Much of the work done toward achieving these objectives in library and information science programs has taken place in the Maghreb and in the Gulf. Countries such as Qatar and the UAE have a rich oral heritage of poetry and storytelling, but little in the way of an indigenous written record. Yet they are now at the forefront of a regional trend to encourage reading.

Qatar’s expanded national library is due to open this year, and many museums and universities in the emirate are also building their own libraries. “The government of Qatar say they need hundreds of librarians,” says Ahmed. “And information professionals could work in the private sector as well.” In 2016, the Qatar Foundation for Education, Science and Community Development created a national reading program, aimed at encouraging early reading. Another recent initiative is a television program aimed at young children that teaches the Arabic alphabet.

In the United Arab Emirates, the Sharjah authorities have established small libraries in tens of thousands of homes, and there are plans to do the same in mosques and airport terminals. Last year the country passed a law aimed at “making reading a life-long habit.” The law stipulates that all children in the Emirates be given several book bags at an early age; allows employees to read for professional development at work; makes it mandatory for cafes to provide reading materials; and exempts books from taxes. Dubai has—characteristically—announced that it will build the “the biggest library in the Arab world,” to be housed in a building shaped like an open book.

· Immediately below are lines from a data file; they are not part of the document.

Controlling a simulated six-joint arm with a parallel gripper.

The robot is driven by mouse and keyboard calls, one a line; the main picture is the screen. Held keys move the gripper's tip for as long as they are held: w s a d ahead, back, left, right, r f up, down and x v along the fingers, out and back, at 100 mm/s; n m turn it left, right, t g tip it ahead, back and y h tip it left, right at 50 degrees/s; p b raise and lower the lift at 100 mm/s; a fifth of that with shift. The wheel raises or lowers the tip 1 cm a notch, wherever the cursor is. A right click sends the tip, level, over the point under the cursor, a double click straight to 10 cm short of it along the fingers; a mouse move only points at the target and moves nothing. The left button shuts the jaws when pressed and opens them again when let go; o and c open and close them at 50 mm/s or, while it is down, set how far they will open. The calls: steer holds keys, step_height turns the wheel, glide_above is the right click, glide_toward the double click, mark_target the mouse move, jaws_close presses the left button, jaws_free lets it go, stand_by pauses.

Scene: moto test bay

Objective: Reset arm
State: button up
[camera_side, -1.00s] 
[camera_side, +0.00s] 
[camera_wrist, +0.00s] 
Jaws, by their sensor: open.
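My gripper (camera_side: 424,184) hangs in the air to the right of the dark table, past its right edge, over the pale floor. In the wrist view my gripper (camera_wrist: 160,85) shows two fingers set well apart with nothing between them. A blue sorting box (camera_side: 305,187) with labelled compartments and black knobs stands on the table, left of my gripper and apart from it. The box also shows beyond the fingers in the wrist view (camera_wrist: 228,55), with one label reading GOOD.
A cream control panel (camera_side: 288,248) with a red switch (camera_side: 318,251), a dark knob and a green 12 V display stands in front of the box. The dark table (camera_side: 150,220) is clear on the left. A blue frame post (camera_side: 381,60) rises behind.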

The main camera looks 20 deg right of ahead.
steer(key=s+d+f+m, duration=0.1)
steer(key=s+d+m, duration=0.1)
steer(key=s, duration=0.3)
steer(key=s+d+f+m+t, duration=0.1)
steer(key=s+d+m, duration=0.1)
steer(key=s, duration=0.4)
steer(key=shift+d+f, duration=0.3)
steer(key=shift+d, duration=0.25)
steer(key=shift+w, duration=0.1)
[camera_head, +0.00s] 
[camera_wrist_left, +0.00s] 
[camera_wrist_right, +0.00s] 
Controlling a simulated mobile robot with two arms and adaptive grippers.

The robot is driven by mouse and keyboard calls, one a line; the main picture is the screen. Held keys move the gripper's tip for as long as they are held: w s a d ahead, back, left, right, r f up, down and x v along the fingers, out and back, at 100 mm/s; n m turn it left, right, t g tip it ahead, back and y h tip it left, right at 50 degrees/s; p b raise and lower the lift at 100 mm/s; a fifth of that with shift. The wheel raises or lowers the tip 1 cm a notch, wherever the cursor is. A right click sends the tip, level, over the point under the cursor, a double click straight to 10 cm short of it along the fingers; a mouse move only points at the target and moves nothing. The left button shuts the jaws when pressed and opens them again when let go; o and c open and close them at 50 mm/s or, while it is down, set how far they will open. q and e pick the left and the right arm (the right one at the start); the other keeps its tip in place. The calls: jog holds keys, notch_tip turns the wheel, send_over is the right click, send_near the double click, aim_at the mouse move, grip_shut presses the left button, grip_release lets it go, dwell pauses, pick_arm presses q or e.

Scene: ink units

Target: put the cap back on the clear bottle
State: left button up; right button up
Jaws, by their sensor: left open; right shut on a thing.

But it’s not all positive news. While the Middle East is home to some of the most ancient and famous libraries in the world—the library of Giza, which may date back to 2500BC, the Royal Library of Alexandria in Egypt, and the Royal Library of Ashurbanipal in Iraq—it is common today to hear academics and writers deplore the lack of a culture of reading.

While reliable information on publishing and readership in the region is not available, we know the book market in the Arab world today suffers from a lack of efficient regional distribution, from censorship and from piracy. It is also evident that the number of people who read regularly for pleasure is quite low; the average print run of most books is 1,000 to 3,000 copies. Illiteracy remains a problem, but is not the whole story—studies and surveys have found that even among the literate, there are many who never pick up a book after finishing their formal education.

One explanation for low readership in the region may be the prevalence of oral communication, says Ahmed. “Face-to-face time is valued over face-to-paper time.” Reading is closely associated with practical pursuits, such as reading manuals; with formal education (and the tedium and rigidity of many students’ experience in school); and with religion (an estimated 17 percent of books published in the region are religious books).

The region also suffers from a lack of local public libraries and of children’s and school libraries. Often the preoccupation with “securing” knowledge is such that libraries are not hospitable spaces for readers, and borrowing books or accessing manuscripts—many of which are not digitized—is difficult.

In countries such as Syria and Iraq, conflict has destroyed libraries along with many other cultural institutions and landmarks. An online campaign is underway to re-stock the library of Mosul University, which was burned and destroyed during the battle to retake the city from the Islamic State. In other countries, it is political repression that has targeted the buildings. Recently, the Egyptian authorities closed three libraries that served children in disadvantaged neighborhoods because they were created by a prominent human rights activist who is on trial.

Ahmed says she is distressed by “seeing people who want access to books and want access to academic journals and can’t get them,” because of the cost of shipping and of subscriptions to academic databases.

As Al-Fanar Media reported recently, some libraries in the region are working on shared online digital databases. Ahmed believes that online access to library collections is an excellent resource, yet cautions that it is not a solution for everyone. Many potential readers still do not have reliable Internet access or the devices necessary to read books and materials online.

Ahmed has done much of her research in Morocco, which, despite being home to many ancient archives and the oldest existing library in the world, suffers, like many countries in the region, from the absence of a reading culture. Ahmed found that reading in public is rare and sometimes considered “anti-social.” But as she has documented, Morocco is also home to a growing number of measures to promote reading. These include mobile “book caravans” that head into villages in the remote Atlas mountains; schemes that encourage public reading groups; and the creation of small lending libraries of just a hundred volumes each, dispersed around the country.

These may only be small steps, but grassroots initiatives like this, coupled with bigger government-level programs such as those in the Gulf States, could be the solution for the region’s “crisis of reading.”